I agree with "progress", and everything that comes with it.
That involves urbanization, where fewer and fewer have less and less concept of the natural world around them or that they are even a part of it. For most, meat only comes pre-cleaned and pre-packaged and somehow hunting a wild animal is cruel but raising an animal in a cage to kill is not.
It involves technological advances. From the 3 channel black and white turning into the 54" HD 300 channel eye catcher to the game Pong turning into Grand Theft Auto III. It involves this very screen we're reading, the internet. It's Facebook, Twitter and the Ipod, with the text message and the blackberry included.
It involves the busy go-go work world many are now almost trapped in to pay the bills. And in order to make up for time not spent with kids, many parents overload and overschedule them with sports activities, ballet, swim classes, band practice, etc.
With all the other activities scheduled, there's no time left for hunting season.
It involves loss of habitat due to sprawl. In order to escape the urban lifestyle, many (myself included) opted for a few acres within reasonable distance to where the good jobs are, yet close enough where there's good schools. But for every new sub-rural development that goes in, one more good hunting woodlot is gone. Then comes the invariable demand for better shopping and restuarants in the area, since those of us who moved farther from the city rarely want to have to go back there, other than for work only.
And then every new store or restaurant eats up that much more vacant land.
And the eating up land isn't a zero sum game. A new big box store eating up 400 acres doesn't eat up just 400 arces. It kills most hunting for at least a 1/2 mile radius, if not more. Given that a gas station and fast food joint will follow, at least a mile radius has been lost.
Then there's single paraenthood. One can't fault unhappy marriages from ending, but a single mom and a dad who gets every other weekend usually results in a kid having a greatly reduced chance of becoming a hunter.
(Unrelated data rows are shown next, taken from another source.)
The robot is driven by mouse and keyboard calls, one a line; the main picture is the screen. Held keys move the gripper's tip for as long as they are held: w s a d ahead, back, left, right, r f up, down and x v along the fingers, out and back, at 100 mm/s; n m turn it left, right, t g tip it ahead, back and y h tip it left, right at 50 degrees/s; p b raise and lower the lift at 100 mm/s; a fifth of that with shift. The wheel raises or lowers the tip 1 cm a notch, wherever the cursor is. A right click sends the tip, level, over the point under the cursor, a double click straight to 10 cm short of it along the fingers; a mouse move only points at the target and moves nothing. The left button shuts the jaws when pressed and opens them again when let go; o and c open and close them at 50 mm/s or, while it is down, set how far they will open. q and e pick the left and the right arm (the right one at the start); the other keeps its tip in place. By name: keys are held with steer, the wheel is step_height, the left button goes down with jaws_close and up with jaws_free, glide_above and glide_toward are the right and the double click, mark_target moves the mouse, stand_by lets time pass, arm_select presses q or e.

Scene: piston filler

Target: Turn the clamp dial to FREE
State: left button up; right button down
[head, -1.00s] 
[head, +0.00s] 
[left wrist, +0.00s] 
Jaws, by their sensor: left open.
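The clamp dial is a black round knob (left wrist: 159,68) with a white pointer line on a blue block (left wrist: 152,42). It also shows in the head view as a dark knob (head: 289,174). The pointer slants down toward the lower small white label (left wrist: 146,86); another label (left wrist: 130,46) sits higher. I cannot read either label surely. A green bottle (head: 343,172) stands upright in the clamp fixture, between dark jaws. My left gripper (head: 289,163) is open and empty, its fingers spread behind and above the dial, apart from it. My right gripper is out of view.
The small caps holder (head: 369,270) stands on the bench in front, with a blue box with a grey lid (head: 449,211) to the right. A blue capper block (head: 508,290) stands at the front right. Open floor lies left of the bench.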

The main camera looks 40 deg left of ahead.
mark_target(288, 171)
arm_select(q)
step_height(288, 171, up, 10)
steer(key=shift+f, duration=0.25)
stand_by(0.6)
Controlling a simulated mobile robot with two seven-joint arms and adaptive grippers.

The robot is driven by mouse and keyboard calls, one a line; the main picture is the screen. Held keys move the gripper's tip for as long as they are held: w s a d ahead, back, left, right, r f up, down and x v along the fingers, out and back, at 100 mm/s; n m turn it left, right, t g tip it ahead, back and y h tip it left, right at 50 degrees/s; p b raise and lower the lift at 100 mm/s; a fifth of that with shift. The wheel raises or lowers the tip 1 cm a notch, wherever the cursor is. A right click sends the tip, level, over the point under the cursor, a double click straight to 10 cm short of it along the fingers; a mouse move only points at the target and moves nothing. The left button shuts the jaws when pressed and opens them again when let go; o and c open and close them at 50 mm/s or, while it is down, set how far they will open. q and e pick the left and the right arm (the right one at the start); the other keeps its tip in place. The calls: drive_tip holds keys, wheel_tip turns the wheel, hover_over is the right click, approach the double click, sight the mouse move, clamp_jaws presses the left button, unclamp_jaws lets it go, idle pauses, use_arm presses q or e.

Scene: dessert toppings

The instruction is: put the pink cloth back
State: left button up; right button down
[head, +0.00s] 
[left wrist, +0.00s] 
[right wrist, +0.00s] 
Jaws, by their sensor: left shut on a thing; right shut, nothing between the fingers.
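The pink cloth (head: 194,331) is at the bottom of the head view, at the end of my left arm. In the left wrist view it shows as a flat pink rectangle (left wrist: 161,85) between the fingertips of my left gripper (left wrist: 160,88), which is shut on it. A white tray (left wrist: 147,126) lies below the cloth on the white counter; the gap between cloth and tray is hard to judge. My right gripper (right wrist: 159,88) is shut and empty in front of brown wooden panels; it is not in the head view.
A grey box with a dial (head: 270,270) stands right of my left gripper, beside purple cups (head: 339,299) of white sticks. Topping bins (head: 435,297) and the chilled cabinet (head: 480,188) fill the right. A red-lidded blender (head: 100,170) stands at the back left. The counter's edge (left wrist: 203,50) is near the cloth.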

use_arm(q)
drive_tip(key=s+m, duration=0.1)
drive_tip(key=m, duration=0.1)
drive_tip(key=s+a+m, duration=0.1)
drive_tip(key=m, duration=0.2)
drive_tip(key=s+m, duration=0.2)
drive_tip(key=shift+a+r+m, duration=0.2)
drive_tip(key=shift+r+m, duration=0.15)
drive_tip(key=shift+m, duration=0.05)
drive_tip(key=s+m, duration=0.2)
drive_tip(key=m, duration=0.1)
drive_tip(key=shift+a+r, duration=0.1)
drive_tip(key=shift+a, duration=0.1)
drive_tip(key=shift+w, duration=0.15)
I happen to think that fellow hunters, even those on different sides of any issue are among our greatest assets. Like a family, we're all we've got when it comes down to it.
And as far as "big bucks" ruining things, I can think of "big buck" contests and "big buck night" on local TV hunting shows since I was born. Boone and Crockett has been keeping these scores since 1950.
If anything has changed there, it's the very widespread availability of whitetail deer all across the country, compared to 30-40 years ago. What was once considered to mainstream hunters as an accomplishment, that being killing any buck, is now viewed by more and more hunters as ho-hum, since there's so many deer in so many area's that just killing any buck offers little challange to more and more hunters. If you see 2-3 bucks every sit, compared to maybe 2-3 a year 30-40 years ago, why end your season early, is the thinking that's taken hold.